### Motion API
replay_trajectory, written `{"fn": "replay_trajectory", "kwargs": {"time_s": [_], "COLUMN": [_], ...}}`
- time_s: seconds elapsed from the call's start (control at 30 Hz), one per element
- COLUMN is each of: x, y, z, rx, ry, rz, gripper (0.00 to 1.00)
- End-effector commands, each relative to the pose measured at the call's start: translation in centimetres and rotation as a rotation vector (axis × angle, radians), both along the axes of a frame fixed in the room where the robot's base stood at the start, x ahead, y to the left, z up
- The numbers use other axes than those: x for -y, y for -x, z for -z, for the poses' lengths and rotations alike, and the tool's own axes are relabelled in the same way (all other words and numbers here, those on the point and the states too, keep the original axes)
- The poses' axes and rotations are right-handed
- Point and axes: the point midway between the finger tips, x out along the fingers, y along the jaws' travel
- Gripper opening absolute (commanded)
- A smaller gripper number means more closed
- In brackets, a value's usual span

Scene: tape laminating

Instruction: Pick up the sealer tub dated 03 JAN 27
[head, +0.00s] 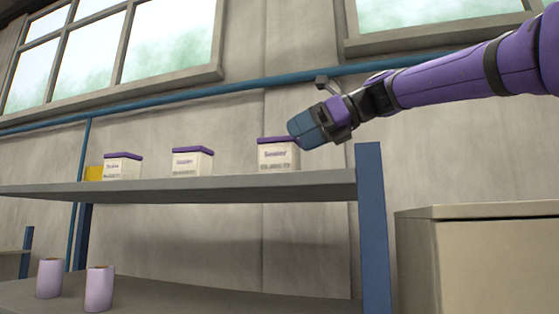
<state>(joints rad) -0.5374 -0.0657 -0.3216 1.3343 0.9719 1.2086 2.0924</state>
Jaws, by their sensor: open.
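Three white tubs with purple lids stand upright in a row on the upper shelf. They are the left tub (122,167), the middle tub (191,161) and the right tub (277,156). Each has a purple name and a dark line of print on its front. The right one seems to read "Sealer"; the dates are too small to read, so I cannot tell which is 03 JAN 27. My gripper (304,132) is open at the upper right corner of the right tub, overlapping its lid edge in the picture. I cannot tell whether they touch.
The grey upper shelf (220,189) has a blue post (372,230) at its right end. A yellow item (93,173) sits beside the left tub. Two lilac rolls (49,279) (99,289) stand on the lower shelf. A beige cabinet (480,260) is at right. Gaps separate the tubs.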

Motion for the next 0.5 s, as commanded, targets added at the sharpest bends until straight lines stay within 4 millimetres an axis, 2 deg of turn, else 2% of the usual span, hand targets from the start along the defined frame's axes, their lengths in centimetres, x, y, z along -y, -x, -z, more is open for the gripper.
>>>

==========

**What is needed**: Please transcribe the material above exactly as written. Leave the pictures out.

**Task answer**:
### Motion API
replay_trajectory, written `{"fn": "replay_trajectory", "kwargs": {"time_s": [_], "COLUMN": [_], ...}}`
- time_s: seconds elapsed from the call's start (control at 30 Hz), one per element
- COLUMN is each of: x, y, z, rx, ry, rz, gripper (0.00 to 1.00)
- End-effector commands, each relative to the pose measured at the call's start: translation in centimetres and rotation as a rotation vector (axis × angle, radians), both along the axes of a frame fixed in the room where the robot's base stood at the start, x ahead, y to the left, z up
- The numbers use other axes than those: x for -y, y for -x, z for -z, for the poses' lengths and rotations alike, and the tool's own axes are relabelled in the same way (all other words and numbers here, those on the point and the states too, keep the original axes)
- The poses' axes and rotations are right-handed
- Point and axes: the point midway between the finger tips, x out along the fingers, y along the jaws' travel
- Gripper opening absolute (commanded)
- A smaller gripper number means more closed
- In brackets, a value's usual span

Scene: tape laminating

Instruction: Pick up the sealer tub dated 03 JAN 27
[head, +0.00s] 
<state>(joints rad) -0.5374 -0.0657 -0.3216 1.3343 0.9719 1.2086 2.0924</state>
Jaws, by their sensor: open.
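Three white tubs with purple lids stand upright in a row on the upper shelf. They are the left tub (122,167), the middle tub (191,161) and the right tub (277,156). Each has a purple name and a dark line of print on its front. The right one seems to read "Sealer"; the dates are too small to read, so I cannot tell which is 03 JAN 27. My gripper (304,132) is open at the upper right corner of the right tub, overlapping its lid edge in the picture. I cannot tell whether they touch.
The grey upper shelf (220,189) has a blue post (372,230) at its right end. A yellow item (93,173) sits beside the left tub. Two lilac rolls (49,279) (99,289) stand on the lower shelf. A beige cabinet (480,260) is at right. Gaps separate the tubs.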

Motion for the next 0.5 s, as commanded, targets added at the sharpest bends until straight lines stay within 4 millimetres an axis, 2 deg of turn, else 2% of the usual span, hand targets from the start along the defined frame's axes, their lengths in centimetres, x, y, z along -y, -x, -z, more is open for the gripper.
>>>

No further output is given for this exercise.